Much of the Creativity Movement's propaganda is through print. Their "Holy Books of Creativity" include Nature's Eternal Religion (Klassen, 1973), The White Man's Bible (Klassen, 1981), Salubrious Living (Arnold DeVries & Klassen, 1982), On the Brink of a Bloody Racial War (Klassen, 1993), and other works by Klassen. The group publishes a monthly periodical, The Struggle.
Their ultimate goal is world domination by the white race by any means necessary.

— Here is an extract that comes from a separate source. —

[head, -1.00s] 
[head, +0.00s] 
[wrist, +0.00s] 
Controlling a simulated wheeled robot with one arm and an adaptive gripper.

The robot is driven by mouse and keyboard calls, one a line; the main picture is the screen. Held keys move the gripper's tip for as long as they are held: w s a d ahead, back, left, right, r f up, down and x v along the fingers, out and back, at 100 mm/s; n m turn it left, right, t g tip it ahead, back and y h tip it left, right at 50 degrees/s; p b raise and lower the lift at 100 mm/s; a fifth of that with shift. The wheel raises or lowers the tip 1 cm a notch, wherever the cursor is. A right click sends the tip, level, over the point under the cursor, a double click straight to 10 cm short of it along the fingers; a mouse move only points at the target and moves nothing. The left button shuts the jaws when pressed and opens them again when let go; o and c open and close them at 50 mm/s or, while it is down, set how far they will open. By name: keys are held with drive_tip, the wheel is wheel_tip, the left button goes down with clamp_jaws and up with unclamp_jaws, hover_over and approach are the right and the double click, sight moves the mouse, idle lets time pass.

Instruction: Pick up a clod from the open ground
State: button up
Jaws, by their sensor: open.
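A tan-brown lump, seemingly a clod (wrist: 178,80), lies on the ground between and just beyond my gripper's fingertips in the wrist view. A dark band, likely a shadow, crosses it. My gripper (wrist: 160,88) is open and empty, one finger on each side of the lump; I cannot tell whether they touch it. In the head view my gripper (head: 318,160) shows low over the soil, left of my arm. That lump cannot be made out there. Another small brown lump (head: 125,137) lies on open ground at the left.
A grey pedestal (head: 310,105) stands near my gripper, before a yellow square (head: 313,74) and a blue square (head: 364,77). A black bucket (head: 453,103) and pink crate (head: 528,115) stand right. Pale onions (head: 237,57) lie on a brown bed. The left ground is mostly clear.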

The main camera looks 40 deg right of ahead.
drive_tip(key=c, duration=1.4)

"We of the CHURCH OF THE CREATOR are not hypocrites. We openly state that some people need killing, that killing has always been with us and will always be with us... Killing our enemies, too, is under certain circumstances a necessary measure for the survival of our own race. Therefore we condone it, and it, too, is no sin in our religion."

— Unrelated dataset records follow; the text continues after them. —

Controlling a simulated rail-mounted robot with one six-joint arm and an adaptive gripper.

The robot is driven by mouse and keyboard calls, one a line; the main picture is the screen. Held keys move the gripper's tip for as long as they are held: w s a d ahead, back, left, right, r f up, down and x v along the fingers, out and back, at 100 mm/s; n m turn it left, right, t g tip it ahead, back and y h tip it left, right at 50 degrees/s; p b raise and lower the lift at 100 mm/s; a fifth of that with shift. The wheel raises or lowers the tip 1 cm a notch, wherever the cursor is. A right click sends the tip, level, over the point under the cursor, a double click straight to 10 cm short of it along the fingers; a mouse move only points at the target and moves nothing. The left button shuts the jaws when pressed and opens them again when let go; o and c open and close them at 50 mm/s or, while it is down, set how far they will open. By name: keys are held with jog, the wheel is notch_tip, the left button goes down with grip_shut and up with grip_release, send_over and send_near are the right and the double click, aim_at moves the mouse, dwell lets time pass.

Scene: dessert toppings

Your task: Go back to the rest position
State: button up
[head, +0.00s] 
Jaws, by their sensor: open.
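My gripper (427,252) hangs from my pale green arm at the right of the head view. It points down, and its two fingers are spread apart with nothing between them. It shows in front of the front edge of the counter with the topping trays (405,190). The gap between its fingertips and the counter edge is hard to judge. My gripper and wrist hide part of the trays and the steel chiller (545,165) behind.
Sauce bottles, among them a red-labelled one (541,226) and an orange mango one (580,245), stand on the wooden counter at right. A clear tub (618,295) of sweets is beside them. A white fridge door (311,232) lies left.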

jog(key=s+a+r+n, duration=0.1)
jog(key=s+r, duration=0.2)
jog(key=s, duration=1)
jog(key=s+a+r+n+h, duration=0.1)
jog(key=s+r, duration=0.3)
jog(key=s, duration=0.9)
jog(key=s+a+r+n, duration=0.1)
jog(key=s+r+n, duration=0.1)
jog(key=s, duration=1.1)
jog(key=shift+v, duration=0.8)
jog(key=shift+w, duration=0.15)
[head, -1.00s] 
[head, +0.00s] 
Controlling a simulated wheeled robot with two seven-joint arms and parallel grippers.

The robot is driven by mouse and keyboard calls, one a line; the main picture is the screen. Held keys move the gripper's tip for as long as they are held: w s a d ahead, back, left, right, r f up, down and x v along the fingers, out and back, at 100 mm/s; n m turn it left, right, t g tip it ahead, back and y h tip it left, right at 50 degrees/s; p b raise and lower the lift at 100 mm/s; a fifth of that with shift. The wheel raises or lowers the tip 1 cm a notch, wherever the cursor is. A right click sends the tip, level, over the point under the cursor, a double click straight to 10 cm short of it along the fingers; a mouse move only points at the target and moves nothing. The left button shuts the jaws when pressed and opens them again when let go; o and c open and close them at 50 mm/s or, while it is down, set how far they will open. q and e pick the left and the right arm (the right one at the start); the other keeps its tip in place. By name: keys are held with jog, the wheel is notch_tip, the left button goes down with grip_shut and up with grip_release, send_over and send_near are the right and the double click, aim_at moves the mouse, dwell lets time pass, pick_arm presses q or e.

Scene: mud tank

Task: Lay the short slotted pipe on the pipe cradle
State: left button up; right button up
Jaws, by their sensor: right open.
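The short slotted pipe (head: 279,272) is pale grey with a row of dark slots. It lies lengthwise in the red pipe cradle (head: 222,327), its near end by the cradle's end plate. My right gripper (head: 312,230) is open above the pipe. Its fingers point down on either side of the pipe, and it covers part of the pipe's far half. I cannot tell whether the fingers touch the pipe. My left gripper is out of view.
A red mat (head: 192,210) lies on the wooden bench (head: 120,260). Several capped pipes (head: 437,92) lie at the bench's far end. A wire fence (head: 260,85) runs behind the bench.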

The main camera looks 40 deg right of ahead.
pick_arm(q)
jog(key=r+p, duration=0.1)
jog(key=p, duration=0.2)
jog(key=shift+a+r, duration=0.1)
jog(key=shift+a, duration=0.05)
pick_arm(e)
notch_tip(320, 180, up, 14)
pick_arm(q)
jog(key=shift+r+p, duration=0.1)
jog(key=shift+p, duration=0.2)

-- Ben Klassen, The White Man's Bible (1981)
* The Creativity Movement was sued by an unrelated Christian organization, the Oregon-based Te-Ta-Ma Truth Foundation (their self-proclaimed goal is "the family unification of mankind") for the use of the name "World Church of the Creator", which infringed on the foundation's trademark, "Church of the Creator".
"U.S. District Judge Joan H. Lefkow ruled in 2002-NOV that the TCM violated the copyright of a Christian organization in Oregon, the Church of the Creator by copying their name. The TCM leader, white supremacist Matt Hale, is suing Judge Lefkow because of her decision. On 2003-JAN-8, Hale was arrested and accused of conspiring to kill Judge Lefkow. Judge Lefkow ruled on 2003-APR-24 that the TCM had failed stop using the name World Church of the Creator and should be fined $1,000 a day until it complies."
The official website of the Church of the Creator is at: http://www.churchofthecreator.org/
Though I don't think I particularly need to say it, I do not, in any way, support or condone white supremacists or other hate groups. I do, however, think that the best way to fight back against the spread of these hate groups is to be educated about them, especially in my hometown. The battle is for your mind.